Victorians brace for New Year’s Day price hikes Cost of Living

Victorians brace for New Year’s Day price hikes

Victorians are about to get whacked by a series of price hikes in 2018, according to Victorian Council of Social Service.

“Energy prices, public transport fares, Citilink tolls and some city parking costs will jump on January the 1st,” VCOSS CEO Emma King has warned.

“It may just seem like a dollar here or there. But if you’re running a household budget where every dollar counts, that can be a body-blow.”

“Prices are meant to rise gradually in line with inflation and wage growth, but many Victorians haven’t had a pay rise in years.”

Predicted price hikes include:


The power companies’ basic standing offers are set to increase on 1 January 2018 by: 9.4% (AGL), 13.7% (Energy Australia), 14.4% (Origin Energy) and 16% (Momentum Energy).

Public transport

From 1 January 2018, most public transport fares will rise by 4.7 per cent. For example, a yearly Myki for most adults will jump by $84.50 (from $1,599 to $1,683.50).

Road tolls

CityLink tolls will increase from 1 January 2018, but the road operator won’t announce the size of the price hike until the New Year’s Day.
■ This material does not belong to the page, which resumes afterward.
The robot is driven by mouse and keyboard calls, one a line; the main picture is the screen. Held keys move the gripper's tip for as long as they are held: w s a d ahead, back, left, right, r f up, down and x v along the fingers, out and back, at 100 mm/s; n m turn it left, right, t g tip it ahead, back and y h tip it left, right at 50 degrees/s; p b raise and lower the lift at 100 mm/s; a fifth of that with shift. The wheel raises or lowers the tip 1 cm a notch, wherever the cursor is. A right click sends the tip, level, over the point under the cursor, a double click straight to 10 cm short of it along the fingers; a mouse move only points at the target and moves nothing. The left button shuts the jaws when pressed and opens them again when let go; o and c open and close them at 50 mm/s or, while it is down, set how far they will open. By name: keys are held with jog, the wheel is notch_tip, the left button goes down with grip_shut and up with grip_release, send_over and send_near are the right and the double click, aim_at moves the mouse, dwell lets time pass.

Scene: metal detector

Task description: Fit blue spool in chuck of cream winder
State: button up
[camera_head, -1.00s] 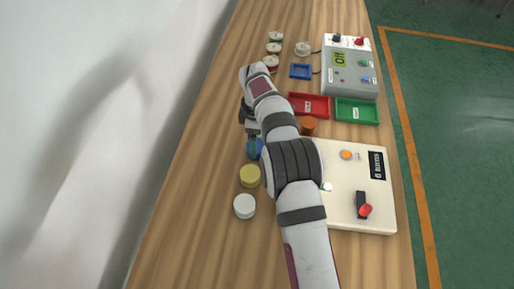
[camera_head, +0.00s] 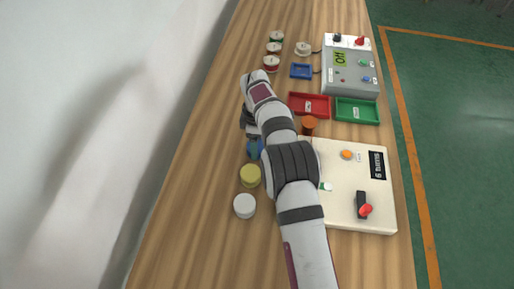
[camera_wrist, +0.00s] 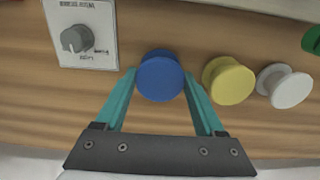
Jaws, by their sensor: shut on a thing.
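The blue spool (camera_wrist: 160,78) stands between the teal fingertips of my gripper (camera_wrist: 160,88) in the wrist view, with its round top showing. My gripper is shut on it. In the head view the blue spool (camera_head: 254,149) shows partly beside my forearm, at the near end of my gripper (camera_head: 252,138). The cream winder (camera_head: 345,218) lies to the right, with an orange button, a black lever with a red knob and a dark label. My arm covers its left part, and I cannot make out the chuck.
A yellow spool (camera_wrist: 229,80) and a white spool (camera_wrist: 284,86) stand right of the blue one. A card with a grey round part (camera_wrist: 77,38) is at upper left. An orange-brown cylinder (camera_head: 309,125), red tray (camera_head: 309,106) and green tray (camera_head: 356,111) lie beyond the winder.

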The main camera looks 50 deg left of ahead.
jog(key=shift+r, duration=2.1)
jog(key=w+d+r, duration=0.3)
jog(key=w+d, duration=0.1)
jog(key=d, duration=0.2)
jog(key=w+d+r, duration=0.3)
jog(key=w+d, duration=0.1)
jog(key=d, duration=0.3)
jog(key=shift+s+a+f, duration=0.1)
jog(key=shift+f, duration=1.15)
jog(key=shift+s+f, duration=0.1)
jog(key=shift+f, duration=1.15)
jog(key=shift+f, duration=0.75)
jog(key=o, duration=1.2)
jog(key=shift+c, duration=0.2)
Eastlink toll will not change.

CBD congestion levy

The Melbourne congestion levy will increase by up to $30 on 1 January 2018.

This levy is essentially a parking fee, charged annually on off-street car parking spaces.
However, Ms King said there is some good news with the introduction of short-term car registrations in Victoria.
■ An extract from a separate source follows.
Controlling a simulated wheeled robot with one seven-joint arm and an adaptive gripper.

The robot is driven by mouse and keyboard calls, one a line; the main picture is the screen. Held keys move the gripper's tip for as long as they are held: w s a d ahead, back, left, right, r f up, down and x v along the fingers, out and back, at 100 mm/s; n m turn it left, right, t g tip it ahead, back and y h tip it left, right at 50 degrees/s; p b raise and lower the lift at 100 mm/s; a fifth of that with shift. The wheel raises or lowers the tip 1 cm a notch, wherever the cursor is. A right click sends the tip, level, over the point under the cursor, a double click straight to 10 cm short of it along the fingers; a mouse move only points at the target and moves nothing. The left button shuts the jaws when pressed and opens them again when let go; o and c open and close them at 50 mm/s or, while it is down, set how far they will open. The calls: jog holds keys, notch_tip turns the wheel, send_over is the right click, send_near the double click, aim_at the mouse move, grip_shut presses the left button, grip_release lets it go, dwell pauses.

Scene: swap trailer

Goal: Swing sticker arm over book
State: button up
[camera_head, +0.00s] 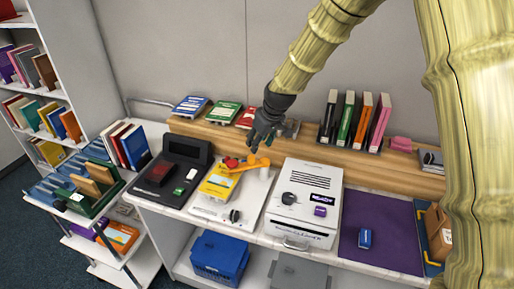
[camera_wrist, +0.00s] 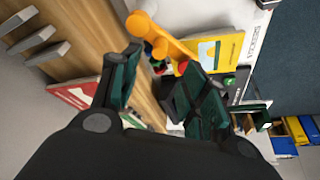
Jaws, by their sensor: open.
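The orange sticker arm (camera_head: 247,164) sits on a white machine (camera_head: 207,210) on the counter, with red parts near its left end. A yellow book (camera_head: 217,184) lies on the same machine, left of and in front of the arm. The arm's left end reaches the book's back edge; I cannot tell whether it overlaps the cover. In the wrist view the orange arm (camera_wrist: 165,40) runs beside the yellow book (camera_wrist: 228,48). My gripper (camera_head: 262,142) is open and empty, just above and behind the arm. It also shows in the wrist view (camera_wrist: 163,62), its fingers apart.
A black device (camera_head: 172,173) stands left of the machine and a white boxy device (camera_head: 303,205) stands right. A wooden shelf (camera_head: 310,155) behind holds flat books and several upright books (camera_head: 355,120). A purple mat (camera_head: 380,240) lies at right.

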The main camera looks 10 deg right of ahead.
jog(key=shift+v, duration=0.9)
“From New Year’s Day, people will be able to purchase a short-term car rego, of either three or six months.”

“This will mean people no longer have to dread the annual rego bill, which can punch a hole in the family budget.

“Victorians will now be able to pay a smaller and more manageable fee.”

“This is a win for people doing it tough and who need to keep their car on the road.”

A $2.45 fee will apply to each short term renewal, adding up to a maximum of $9.80 annually, but this fee will be waived for concession card holders.